Der 41-Jährige sitzt unter anderem wegen falscher Verdächtigungen und Verleumdung auf der Anklagebank im Leipziger Landgericht. Die Staatsanwaltschaft wirft ihm vor zu lügen, Ofarim äußert sich dazu vorerst nicht.

Anfang Oktober 2021 hatte der Musiker in einem Instagram-Video schwere Antisemitismusvorwürfe gegen einen Mitarbeiter eines Leipziger Hotels erhoben. Zuvor hatte er sich über die angebliche Bevorzugung von Gästen beschwert, die hinter ihm in der Warteschlange gestanden hätten.

Die Staatsanwaltschaft glaubte ihm aber nicht. Nach umfangreichen Ermittlungen kam es zur Anklage gegen den 41-Jährigen. Das Verfahren gegen den Hotelmitarbeiter wurde eingestellt.

Staatsanwaltschaft: Davidstern war nicht sichtbar

Die Schilderungen Ofarims entsprächen nicht der Wahrheit, sagte Staatsanwalt Andreas Ricken. Der Angeklagte habe den Mitarbeiter zu Unrecht als Antisemiten dargestellt. Ofarim hatte behauptet, der Mitarbeiter habe ihn aufgefordert, seine Kette mit Davidstern abzunehmen, damit er einchecken könne.

Nach Angaben der Anklagebehörde sei beim Einchecken der Davidstern unter dem Hemd des Musikers jedoch gar nicht zu erkennen gewesen. Erst bei der selbst gedrehten Videoaufnahme habe Ofarim den Stern sichtbar gemacht.

Hotelmitarbeiter fühlte sich von Musiker bedroht

Auf den Davidstern ging der von Ofarim beschuldigte Hotelmitarbeiter bei seiner Aussage am Dienstagnachmittag nicht ein.

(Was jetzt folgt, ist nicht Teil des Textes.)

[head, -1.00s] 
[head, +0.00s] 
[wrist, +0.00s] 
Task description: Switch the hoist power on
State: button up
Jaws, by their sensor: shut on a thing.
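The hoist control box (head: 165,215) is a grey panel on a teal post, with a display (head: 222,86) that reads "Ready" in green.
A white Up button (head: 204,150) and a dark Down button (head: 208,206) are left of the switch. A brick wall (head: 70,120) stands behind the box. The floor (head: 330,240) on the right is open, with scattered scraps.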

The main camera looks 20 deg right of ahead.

Er erklärte jedoch, dass ers ich durch das Auftreten des Musikers bedroht gefühlt habe.

Dem 35 Jahre alten Mann zufolge sei es an der Rezeption an dem Abend im Oktober 2021 aufgrund von technischen Problemen zu einer Verzögerung gekommen.

Ofarim habe das Hotel als "Scheißladen" bezeichnet, weil andere Gäste angeblich bevorzugt worden seien, sagte der Mitarbeiter. Er habe Ofarim aufgefordert, sich zu entschuldigen und verwehrte ihm das Einchecken. Ofarim habe sich nach der Auseinandersetzung von der Rezeption entfernt und telefoniert.

Ofarim schweigt bei Prozessauftakt

Der Musiker selbst kam am Dienstagmorgen in Begleitung seiner vier Rechtsanwälte in den voll besetzten Schwurgerichtssaal 115. Vor der Tür hatten noch zahlreiche Menschen warten müssen. Der Sänger und Schauspieler aus München trug eine schwere Lederjacke, über seinem Hemd hing an einer silbernen Kette der Davidstern.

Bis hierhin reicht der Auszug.